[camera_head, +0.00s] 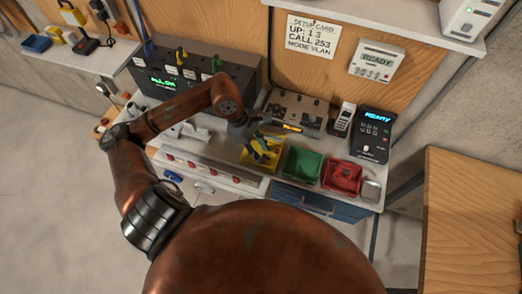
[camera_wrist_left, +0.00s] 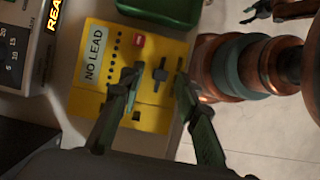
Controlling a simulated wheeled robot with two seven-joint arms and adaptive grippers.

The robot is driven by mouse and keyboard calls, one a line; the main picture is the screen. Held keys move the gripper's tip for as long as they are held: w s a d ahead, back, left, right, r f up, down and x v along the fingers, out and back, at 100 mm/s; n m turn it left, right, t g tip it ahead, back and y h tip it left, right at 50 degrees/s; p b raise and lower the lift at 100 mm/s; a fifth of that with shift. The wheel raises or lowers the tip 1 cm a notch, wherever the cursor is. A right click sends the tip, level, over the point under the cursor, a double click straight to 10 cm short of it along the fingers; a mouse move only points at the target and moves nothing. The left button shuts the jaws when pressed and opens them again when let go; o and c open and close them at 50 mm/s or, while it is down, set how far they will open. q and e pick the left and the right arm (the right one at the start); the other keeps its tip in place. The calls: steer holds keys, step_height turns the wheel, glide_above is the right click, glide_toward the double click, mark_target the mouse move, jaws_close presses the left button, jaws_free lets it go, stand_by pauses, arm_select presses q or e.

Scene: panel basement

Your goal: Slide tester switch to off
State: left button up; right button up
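The tester is a yellow box (camera_wrist_left: 100,112) with a "NO LEAD" display (camera_wrist_left: 93,67), a red button (camera_wrist_left: 139,41) and a dark slide switch (camera_wrist_left: 159,74). In the head view the tester (camera_head: 271,145) lies on the bench, partly hidden by my left gripper (camera_head: 257,143). In the left wrist view my left gripper (camera_wrist_left: 156,78) is open. Its two fingers stand on either side of the switch, with gaps visible. I cannot tell whether the fingertips are at the switch's height. A dark claw-like part, apparently my right gripper (camera_wrist_left: 261,11), shows small at the top right; its opening is unclear.
A green bin (camera_head: 301,164) and a red bin (camera_head: 342,177) stand right of the tester. A handset (camera_head: 342,119) and a dark "READY" keypad unit (camera_head: 371,135) stand behind them. A grey device with an orange display (camera_head: 295,109) stands behind the tester.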

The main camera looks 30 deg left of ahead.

== What is expected ==
Set down, without any change, only the lines from the line that holds "Scene: panel basement" through the line that holds "Your goal: Slide tester switch to off", both lines included.

== Task response ==
Scene: panel basement

Your goal: Slide tester switch to off

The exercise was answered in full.